When Hutchins, by day a copywriter at Sweetwater, originally told me that he was  working on something new, he at first called the project a single, then an EP, then maybe a mini album. Needless to say, I was quite happy when he handed me a 10-song, 30-plus-minute record of fully realized music. First coming to know him as an overly prolific rocker who churned out bedroom production after bedroom production (mostly short, simple, awesome rock n’ roll songs with weird lyrics, amazing vocals and jagged guitars), I realized that, with the kind of all-out record Sleepy Furnace was, Hutchins wasn’t going to be releasing a record every few months anymore. Still, knowing his history, I had to ask if there were hard drives full of unreleased Vandolah-era songs stacked in a closet somewhere.

“I’ve slowed way, way down in the last few years. There’s not really much to speak of sitting around.

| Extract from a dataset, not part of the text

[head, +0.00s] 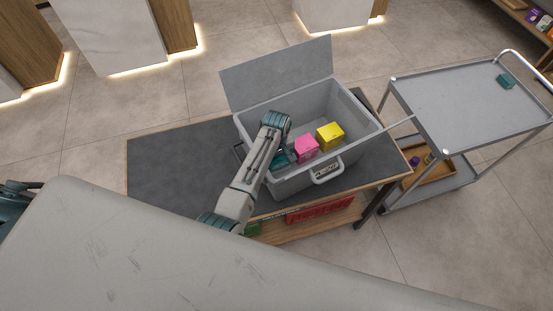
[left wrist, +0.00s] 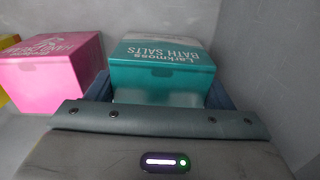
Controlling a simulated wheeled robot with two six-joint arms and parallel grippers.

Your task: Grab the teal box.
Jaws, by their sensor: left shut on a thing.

In fact, a few of the tunes on the new disc had been around for quite a few years, just waiting for the right home,” Hutchins explained. “These days, it’s just as valid to put out singles and EPs as it is to do albums. It may be more interesting to move in that direction because you catch your creative spark and follow through instead of assembling ideas and saving them for a full-length.”

One thing to keep in mind is that Hutchins has a full-time job, a rowdy handful of kids, a wife, a house, a reading habit and so on. That in mind, I asked Hutchins about recording at home, off in the suburbs of New Haven.

“We tracked the drums and the banjo at Jon Schafer’s place. He’s a friend and co-worker, a drummer and a really good engineer. He’s also been great for feedback throughout the process because he’ll tell me if something’s not working,” Hutchins said. “I did all the other parts at my place. The local pool had just opened when I started the album, so I’d get to work as soon as the kids left to go swimming. Not exactly a rock star setup, but it got done. Outside of Jon Ross’s drumming and Casey on banjo, John Hubner from Goodbyewave added some piano tracks and ambient guitar to a few tunes. His contributions were completely via e-mail. I’m shocked at how well that works. Everything else was me.”

Since the release of Sleepy Furnace, Hutchins has become a favorite amongst local musicians. Many of those folks have found themselves on stages, playing Furnace songs. One time, Jon Keller, a scene favorite who recently moved to Nashville, stood on a stage ranting about how lucky he felt to have the opportunity to play with Mark. When I recently suggested that another musician I know consider moving to New York, he simply replied, “There’s no Mark Hutchins in New York.” 

So, about his, er, band …

“I don’t have a regular band, per se, but there is a group of guys over here who I’ve been working with and, hopefully, will work with for a while. Casey Neal played a ton of banjo on the new album. He’s getting in on quite a few of the shows, doubling up on banjo and Nashville-strung guitar. Jon Ross played drums on it and has been doing live shows with me. Josh Hall has been helping out on bass, and another co-worker named Lee Andrews is playing mandolin. Dan Greunke from Toledo has been playing guitar and singing with me whenever I can get him. He’s been totally essential to the Ohio shows. Most of his band (the Fairly Handsome Band) backed me up at a Toledo show a few weeks ago. I’m hoping to play with those guys when I go over there again in October,” Hutchins said.

“I love changing up the format whenever I can. We played an outdoor show a couple of weeks back that started out with me solo. Then Casey and Lee came up. A couple of numbers later Jon and Josh came up. By the end of the set it was full-out loud electric. So I did my best to cram all the different formats into one set. Yeah, it may have been a bit of a challenge for the audience, but you have to ask, ‘Would I want to check something like that out?’ I thought, ‘Yes,’ so that’s why I did it. We played as a six-piece at the Brass Rail the other night. It was ridiculous. I loved it. But I’m also going to do solo shows, acoustic shows with Casey and Lee and full-electric shows. I’m spoiled, man. I want it all.”

What can we expect at this upcoming house show? Another intimate affair or a call-the-cops loud set like no other ever heard in the New Haven ‘burbs?

“Well, I really liked the vibe of the Sleepy Furnace release show at One Lucky Guitar. People were there specifically to hear the music, and I really appreciated that I could do an unplugged acoustic show and pull it off,” Hutchins said. “Not that there’s anything wrong with a noisy bar, mind you. I just like a less-conventional venue for a release party, and this one’s going to be at my house. Hey, I get to throw a party for myself, invite my friends over, play music and sell CDs. I’d say that at my age that’s a pretty cool gig.”

Before letting Hutchins get back to his busy life of secretly recording while the kids go for a dip, I had to ask about the family dynamic. Does Mark, like every other musician I know, listen to his demos and rough mixes constantly while recording? More so, does he subject his family to the process?

“They’re really, really supportive, but it’s not like my songs are blaring out of the speakers at my house or out of the family car on a regular basis,” Hutchins laughed. “I have a hunch that, by the time I’ve done the umpteenth mix on a single song, they’ve overheard enough to have gotten their fill by the time the album comes out. But they’re great about it. They know this is just what I do. There’s nothing weird or mysterious or precious about it to them. I like that.”